Neste artigo, a discussão foi desenvolvida a partir de dois níveis de análise: a regional e a das Unidades de Produção Familiares. O primeiro nível tratou de compreender o contexto agrário da região de Encosta da Serra Geral do Litoral Norte do RS, em que buscamos evidenciar Políticas Públicas que nele incidiram, bem como as mudanças sociais, econômicas e ambientais relacionadas. Já no segundo nível, as análises focaram nas Unidades de Produção Familiares procurando compreender as mudanças que ocorreram ao longo de suas trajetórias, seus motivos e impactos social, produtivo e econômico. A partir disso, a necessidade de articular análises macroanalíticas com microanalíticas demandou a associação de duas vertentes teóricas distintas: as abordagens da Combinação de Política Públicas (policy mix) e dos Meios de Vida (livelihoods approach).
A análise do contexto agrário da região de Encosta da Serra Geral do Litoral Norte do RS foi dedicada a identificar as Políticas Públicas que nele incidiram e as mudanças sociais, econômicas e ambientais relacionadas a elas. Para esse âmbito de análise lançamos mão da abordagem da Combinação de Políticas Públicas. Nos baseamos nas proposições de Rogge e Reichardt (2016) para identificar as amplitudes temáticas das Políticas Públicas, seus objetivos e os instrumentos que incidiram sobre a região em estudo. Nos referenciamos em Flanagan e colaboradores (2011) para adotar a noção de interação entre Políticas Públicas, na qual diferentes instrumentos promovem mudanças em temas específicos e incidem sobre os mesmos atores, ou seja, sobre as Unidades de Produção Familiares. De Kern e colaboradores (2019) incorporamos as observações acerca de procedimentos metodológicos que sugerem a adoção de uma escala de análise temporal e a identificação das relações de causalidade entre as Políticas Públicas e os resultados, sendo esses expressos pelas mudanças nas dinâmicas socioprodutivas da agricultura familiar.

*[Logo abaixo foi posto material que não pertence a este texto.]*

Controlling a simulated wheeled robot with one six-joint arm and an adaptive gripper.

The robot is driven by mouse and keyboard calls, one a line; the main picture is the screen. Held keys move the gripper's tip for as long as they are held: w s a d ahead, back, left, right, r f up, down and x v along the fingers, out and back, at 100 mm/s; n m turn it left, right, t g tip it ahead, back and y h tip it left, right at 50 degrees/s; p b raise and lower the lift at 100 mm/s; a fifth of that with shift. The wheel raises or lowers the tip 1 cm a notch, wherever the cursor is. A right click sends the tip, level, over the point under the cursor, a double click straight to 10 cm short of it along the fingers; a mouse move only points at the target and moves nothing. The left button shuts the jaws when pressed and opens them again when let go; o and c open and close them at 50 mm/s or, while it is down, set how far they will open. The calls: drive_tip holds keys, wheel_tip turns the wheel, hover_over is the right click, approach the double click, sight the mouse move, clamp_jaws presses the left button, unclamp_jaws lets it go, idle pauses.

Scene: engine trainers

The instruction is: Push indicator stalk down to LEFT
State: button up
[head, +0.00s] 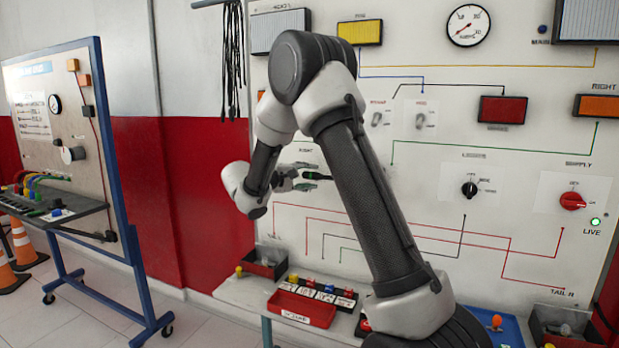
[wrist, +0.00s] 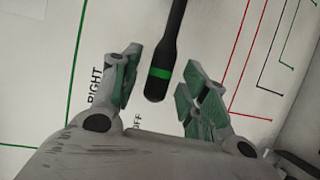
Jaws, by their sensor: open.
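The indicator stalk (wrist: 165,50) is a black rod with a green band near its rounded tip. In the wrist view it comes in from the top and its end lies between my two fingers. My gripper (wrist: 162,65) is open, with a visible gap on each side of the stalk. In the head view my gripper (head: 290,178) is in front of the white panel, and a dark part of the stalk (head: 318,176) shows just right of it. The printed RIGHT (wrist: 96,85) and OFF (wrist: 137,121) labels show near the fingers. I see no LEFT label.
The white trainer panel (head: 450,240) carries coloured wiring lines, a black lighting knob (head: 469,189) and a red supply knob (head: 573,200) with a lit green LIVE lamp (head: 595,221). A red tray (head: 302,308) and bins stand below. A blue-framed board (head: 118,150) stands at left.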

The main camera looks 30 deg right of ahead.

À luz desse referencial teórico, a análise do contexto agrário da região de estudo foi realizada por meio de revisão bibliográfica, análise de dados secundários e consulta a atores envolvidos na implementação de Políticas Públicas. A partir desse conjunto de dados, buscamos identificar e caracterizar as diferentes PP no âmbito federal e estadual que tiveram uma ampla incidência na região. Foram consideradas como PP um conjunto diverso de instrumentos (leis, normas, programas de desenvolvimento) com relevante influência sobre a região de estudo a partir da segunda metade do século XX.
No que se refere às Unidades de Produção Familiar, tratamos de compreender as trajetórias construídas pelas famílias agricultoras e os fatores que exerceram influência sobre elas. A partir da abordagem dos Meios de Vida, incluímos os atores sociais nessa análise ao lançar luz sobre a reação deles perante a situações de contingências no campo social, ambiental, produtivo e econômico.
Sob o ponto de vista operacional, essa abordagem analisa os Meios de Vida a partir de cinco capitais, constituídos por um conjunto de ativos que dão suporte a eles (Perondi; Schneider, 2012). Os capitais, como representações dos Meios de Vida das pessoas e comunidades, são elementos dinâmicos e estão sujeitos às influências de mudanças, tais como o efeito das Políticas Públicas. Complementarmente, a abordagem dos Meios de Vida permite estabelecer relações entre a história estrutural e a microeconomia (Scoones, 2009). A partir desse modelo teórico, propomos um quadro analítico para interpretar e analisar os Meios de Vida na esfera das Unidades de Produção Familiares que, em conjunto, permitem captar alterações nas condições socioprodutivas das Unidades de Produção Familiares.
No Quadro 1 apresentamos os diferentes capitais com os respectivos ativos e indicadores dos Meios de Vida adequados ao contexto em estudo.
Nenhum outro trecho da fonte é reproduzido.